Le rôle irremplaçable des descendants d’esclaves pour l’Église et la nation

En 2003, fidèles à l’esprit de Jean-Paul II à Gorée, les évêques d’Afrique reconnaissaient aussi solennellement une responsabilité des Africains dans l’esclavage de leurs frères. Ainsi dans nos églises des Yvelines se retrouvent, unis dans une même prière, les descendants des esclaves, de ceux qui les ont vendus et de ceux qui les ont exploités. La puissance de la résurrection du Christ est à l’œuvre. Mais il ne s’agit pas d’oublier les souffrances qui ont été endurées dans le passé. Bien au contraire. De même que les plaies que le Christ ressuscité montre à ses disciples lorsqu’il leur apparait sont le signe de sa miséricorde, les souffrances du passé peuvent devenir pour tous un signe de la miséricorde, un signe d’une fierté retrouvée et d’une fraternité reconstruite.
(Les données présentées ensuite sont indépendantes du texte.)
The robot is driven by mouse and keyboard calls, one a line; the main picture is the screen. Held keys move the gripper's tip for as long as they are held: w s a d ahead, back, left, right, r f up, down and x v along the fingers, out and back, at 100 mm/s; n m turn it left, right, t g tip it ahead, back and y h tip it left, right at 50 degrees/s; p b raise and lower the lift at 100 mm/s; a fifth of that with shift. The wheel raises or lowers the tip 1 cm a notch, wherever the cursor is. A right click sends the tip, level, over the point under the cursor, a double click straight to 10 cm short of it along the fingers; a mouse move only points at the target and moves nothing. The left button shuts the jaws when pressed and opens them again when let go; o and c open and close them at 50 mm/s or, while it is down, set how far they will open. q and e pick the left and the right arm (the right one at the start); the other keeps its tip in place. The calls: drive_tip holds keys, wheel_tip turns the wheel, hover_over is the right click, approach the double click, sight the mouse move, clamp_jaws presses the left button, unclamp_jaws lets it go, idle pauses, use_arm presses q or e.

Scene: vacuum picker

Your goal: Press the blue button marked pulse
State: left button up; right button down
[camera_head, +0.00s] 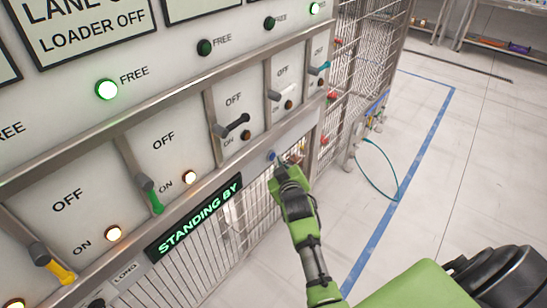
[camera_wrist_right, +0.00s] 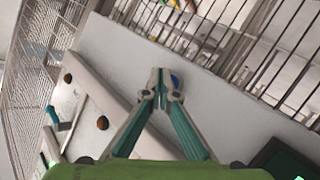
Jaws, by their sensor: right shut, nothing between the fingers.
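The blue button (camera_head: 271,155) sits on the lower metal strip of the panel, right of the "STANDING BY" display. No word can be read beside it. My right gripper (camera_head: 281,168) is close by it, just below and to the right in the head view. In the right wrist view the gripper's fingertips (camera_wrist_right: 160,77) are together and empty, and the blue button (camera_wrist_right: 176,80) shows partly behind them. I cannot tell whether the fingertips touch it. My left gripper is not in view.
The lit display (camera_head: 195,217) reads "STANDING BY". Levers with coloured handles, such as the green one (camera_head: 151,195), line the panel above the strip. Wire mesh (camera_head: 190,268) lies below. Open floor (camera_head: 470,180) with a blue line is on the right.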

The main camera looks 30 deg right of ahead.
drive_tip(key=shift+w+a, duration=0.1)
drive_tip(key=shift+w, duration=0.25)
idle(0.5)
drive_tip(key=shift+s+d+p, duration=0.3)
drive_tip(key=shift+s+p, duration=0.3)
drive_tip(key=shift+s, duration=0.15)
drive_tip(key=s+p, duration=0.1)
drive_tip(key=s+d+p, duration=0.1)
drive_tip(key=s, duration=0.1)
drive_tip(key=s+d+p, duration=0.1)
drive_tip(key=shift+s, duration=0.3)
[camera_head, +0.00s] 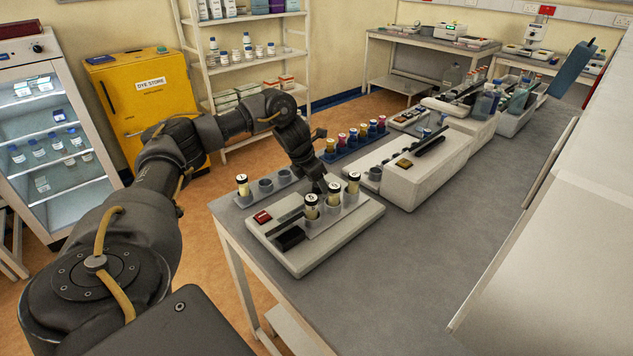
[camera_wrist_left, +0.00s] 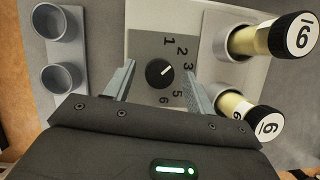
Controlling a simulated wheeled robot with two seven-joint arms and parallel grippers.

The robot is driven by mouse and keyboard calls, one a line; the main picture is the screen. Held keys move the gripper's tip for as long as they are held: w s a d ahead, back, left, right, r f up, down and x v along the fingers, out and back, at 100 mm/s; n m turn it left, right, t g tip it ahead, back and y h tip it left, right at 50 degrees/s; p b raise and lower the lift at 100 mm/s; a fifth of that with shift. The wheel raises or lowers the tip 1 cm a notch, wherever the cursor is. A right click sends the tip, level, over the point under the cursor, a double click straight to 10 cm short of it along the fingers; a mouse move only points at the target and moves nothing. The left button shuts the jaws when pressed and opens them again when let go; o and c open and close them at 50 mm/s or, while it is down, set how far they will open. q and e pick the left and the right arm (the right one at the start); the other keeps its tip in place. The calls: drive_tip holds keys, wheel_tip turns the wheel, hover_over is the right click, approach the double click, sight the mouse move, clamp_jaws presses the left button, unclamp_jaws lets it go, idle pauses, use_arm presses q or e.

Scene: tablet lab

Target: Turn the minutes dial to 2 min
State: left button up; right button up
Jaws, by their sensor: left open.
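The minutes dial (camera_wrist_left: 160,73) is a round black knob on a grey panel (camera_wrist_left: 147,42) in the left wrist view. The numbers 1, 2, 3, 5 and 6 show around its right side; the place of 4 is hidden by a finger. Its white mark points to the upper right, roughly between 2 and 3. My left gripper (camera_wrist_left: 159,69) is open, with one finger on each side of the dial and visible gaps to it. In the head view my left gripper (camera_head: 319,184) is over the white device (camera_head: 345,232) and hides the dial. My right gripper is not in view.
Vials with numbered black caps (camera_head: 311,206) stand in the device close to my left gripper. A grey holder (camera_head: 265,186) with cups and one vial lies to its left. A larger white device (camera_head: 425,175) and a blue vial rack (camera_head: 355,142) stand behind. The bench's right side is clear.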

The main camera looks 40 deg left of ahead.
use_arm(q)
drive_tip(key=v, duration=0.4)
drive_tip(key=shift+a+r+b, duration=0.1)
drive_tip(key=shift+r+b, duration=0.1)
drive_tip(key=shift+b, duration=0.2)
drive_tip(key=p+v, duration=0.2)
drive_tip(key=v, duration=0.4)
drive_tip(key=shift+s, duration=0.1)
Dans l’évangile du dimanche de la miséricorde (Jean 20, 19-31 ; le 11 avril cette année), les stigmates de la passion n’enferment pas les disciples dans une mauvaise culpabilité, au contraire ils deviennent la meilleure preuve du pardon et de la paix que Jésus vient leur donner ; de même, les stigmates de l’esclavage ne doivent pas maintenir les descendants d’esclave dans une posture victimaire mais devenir la preuve que des réconciliations sont toujours possibles, que le désir de vivre ensemble l’emporte sur le ressentiment. Sans doute avait-on cru dans le passé qu’il suffisait que l’esclavage soit aboli pour refermer ces plaies douloureuses, mais on ne construit rien de solide sur le déni. Comme pour les victimes d’abus sexuels, le sentiment de culpabilité enferme d’abord les victimes.

Il me semble donc que les descendants d’esclaves, unis au Christ dans sa passion et en communion avec leurs aïeux saints innocents, doivent devenir les acteurs majeurs d’une communion qui va bien au-delà des frontières de l’Église et concerne toute la société française. Cette conviction est au cœur du projet Eglise métisse.